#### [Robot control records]
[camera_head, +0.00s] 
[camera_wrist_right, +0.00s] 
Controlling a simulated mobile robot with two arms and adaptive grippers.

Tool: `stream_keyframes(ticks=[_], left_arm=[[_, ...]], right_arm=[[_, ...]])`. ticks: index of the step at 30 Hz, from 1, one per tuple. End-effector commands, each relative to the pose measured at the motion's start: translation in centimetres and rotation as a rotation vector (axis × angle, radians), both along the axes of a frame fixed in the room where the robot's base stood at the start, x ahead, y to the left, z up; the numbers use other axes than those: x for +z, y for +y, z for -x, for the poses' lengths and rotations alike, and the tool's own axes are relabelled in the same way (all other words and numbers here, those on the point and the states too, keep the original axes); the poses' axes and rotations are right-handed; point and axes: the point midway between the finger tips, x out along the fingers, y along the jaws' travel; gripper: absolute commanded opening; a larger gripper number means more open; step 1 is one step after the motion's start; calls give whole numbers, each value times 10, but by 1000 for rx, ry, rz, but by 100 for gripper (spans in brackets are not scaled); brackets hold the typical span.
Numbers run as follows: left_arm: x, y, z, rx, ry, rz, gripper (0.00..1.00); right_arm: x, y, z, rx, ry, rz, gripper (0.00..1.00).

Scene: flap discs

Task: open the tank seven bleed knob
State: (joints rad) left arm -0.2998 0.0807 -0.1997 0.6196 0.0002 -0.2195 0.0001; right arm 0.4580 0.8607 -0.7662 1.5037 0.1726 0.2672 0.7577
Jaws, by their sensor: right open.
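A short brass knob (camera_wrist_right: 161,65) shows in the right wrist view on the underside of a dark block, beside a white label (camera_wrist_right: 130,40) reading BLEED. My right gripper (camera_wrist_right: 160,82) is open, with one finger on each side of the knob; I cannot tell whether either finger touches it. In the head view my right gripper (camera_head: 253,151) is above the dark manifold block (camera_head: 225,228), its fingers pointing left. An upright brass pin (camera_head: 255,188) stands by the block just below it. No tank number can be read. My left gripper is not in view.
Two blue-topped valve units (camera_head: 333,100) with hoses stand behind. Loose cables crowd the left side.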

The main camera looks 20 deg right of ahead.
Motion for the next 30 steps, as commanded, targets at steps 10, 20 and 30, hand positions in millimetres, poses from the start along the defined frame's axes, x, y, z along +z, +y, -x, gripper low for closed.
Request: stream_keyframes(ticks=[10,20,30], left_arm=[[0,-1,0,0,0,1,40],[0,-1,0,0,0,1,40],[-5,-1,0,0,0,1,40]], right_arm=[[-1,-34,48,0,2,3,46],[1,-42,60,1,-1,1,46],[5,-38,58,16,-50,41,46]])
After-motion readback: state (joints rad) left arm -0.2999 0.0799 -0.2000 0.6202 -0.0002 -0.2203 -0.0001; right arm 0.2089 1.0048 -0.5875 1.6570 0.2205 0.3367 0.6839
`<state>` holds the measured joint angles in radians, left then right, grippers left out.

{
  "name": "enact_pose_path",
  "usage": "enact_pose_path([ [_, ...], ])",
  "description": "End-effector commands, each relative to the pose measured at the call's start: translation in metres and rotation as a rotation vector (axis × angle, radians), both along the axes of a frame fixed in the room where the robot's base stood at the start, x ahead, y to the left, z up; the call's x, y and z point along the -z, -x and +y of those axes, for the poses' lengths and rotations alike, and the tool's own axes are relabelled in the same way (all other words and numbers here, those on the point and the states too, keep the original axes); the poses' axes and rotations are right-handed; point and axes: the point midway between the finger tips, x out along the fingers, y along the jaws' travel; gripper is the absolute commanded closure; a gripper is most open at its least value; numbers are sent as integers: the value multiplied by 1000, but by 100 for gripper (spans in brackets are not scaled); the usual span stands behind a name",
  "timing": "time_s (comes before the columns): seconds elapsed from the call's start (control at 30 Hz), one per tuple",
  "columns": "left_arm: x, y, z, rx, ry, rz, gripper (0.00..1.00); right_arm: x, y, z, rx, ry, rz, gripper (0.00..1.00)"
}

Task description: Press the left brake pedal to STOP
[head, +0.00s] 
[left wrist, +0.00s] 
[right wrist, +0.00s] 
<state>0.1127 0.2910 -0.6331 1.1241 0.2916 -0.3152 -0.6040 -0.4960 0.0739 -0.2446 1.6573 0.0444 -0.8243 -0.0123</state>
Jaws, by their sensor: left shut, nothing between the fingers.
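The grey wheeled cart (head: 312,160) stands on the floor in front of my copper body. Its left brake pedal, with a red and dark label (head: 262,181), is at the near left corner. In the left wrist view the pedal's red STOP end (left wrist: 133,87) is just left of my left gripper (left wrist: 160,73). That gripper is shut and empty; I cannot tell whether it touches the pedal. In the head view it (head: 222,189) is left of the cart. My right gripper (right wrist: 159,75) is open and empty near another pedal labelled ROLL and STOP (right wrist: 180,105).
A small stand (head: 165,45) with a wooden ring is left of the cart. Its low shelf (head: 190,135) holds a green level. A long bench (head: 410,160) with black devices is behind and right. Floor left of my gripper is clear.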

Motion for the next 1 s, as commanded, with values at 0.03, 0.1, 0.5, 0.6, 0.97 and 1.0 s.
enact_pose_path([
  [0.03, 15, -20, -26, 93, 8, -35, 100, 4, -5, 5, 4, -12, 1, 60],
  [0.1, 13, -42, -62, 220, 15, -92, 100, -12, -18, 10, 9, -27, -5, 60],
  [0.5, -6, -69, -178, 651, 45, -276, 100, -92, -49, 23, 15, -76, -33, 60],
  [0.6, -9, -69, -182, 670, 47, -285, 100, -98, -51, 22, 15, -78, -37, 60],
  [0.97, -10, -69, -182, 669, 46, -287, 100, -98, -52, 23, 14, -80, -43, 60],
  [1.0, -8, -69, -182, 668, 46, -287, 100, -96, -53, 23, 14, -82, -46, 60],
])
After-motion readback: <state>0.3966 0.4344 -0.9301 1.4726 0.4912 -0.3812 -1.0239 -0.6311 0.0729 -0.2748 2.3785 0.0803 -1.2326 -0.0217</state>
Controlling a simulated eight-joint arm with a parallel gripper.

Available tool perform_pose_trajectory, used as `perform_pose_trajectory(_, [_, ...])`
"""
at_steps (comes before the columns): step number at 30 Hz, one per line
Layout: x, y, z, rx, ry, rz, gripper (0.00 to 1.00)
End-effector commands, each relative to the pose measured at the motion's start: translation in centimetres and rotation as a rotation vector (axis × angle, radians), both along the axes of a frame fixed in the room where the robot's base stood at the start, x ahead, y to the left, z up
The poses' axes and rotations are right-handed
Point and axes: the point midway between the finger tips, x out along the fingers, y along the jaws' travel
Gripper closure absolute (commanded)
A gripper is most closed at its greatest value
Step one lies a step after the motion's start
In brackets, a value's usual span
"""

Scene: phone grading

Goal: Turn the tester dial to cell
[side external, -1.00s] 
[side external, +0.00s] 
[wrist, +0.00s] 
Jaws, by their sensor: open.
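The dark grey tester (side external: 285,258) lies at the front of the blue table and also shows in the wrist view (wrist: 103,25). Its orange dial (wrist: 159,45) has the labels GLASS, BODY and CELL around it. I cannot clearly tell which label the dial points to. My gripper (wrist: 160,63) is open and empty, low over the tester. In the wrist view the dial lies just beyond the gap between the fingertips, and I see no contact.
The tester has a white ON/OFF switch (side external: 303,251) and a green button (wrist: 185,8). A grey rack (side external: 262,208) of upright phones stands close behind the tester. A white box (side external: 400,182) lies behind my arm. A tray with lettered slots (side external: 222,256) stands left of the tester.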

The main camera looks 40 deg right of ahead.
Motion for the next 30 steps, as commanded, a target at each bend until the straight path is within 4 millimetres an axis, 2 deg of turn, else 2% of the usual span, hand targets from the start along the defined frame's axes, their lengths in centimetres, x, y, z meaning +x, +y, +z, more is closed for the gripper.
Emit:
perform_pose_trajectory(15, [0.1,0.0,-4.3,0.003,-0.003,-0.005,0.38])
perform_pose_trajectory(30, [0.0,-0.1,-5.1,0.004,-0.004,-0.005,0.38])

#### [Exercise directions]
Transcribe the records above exactly, beginning at the line that contains "Goal: Turn the tester dial to cell" and ending with the line that contains "[wrist, +0.00s]", both included, and nothing else.

#### [Task output]
Goal: Turn the tester dial to cell
[side external, -1.00s] 
[side external, +0.00s] 
[wrist, +0.00s] 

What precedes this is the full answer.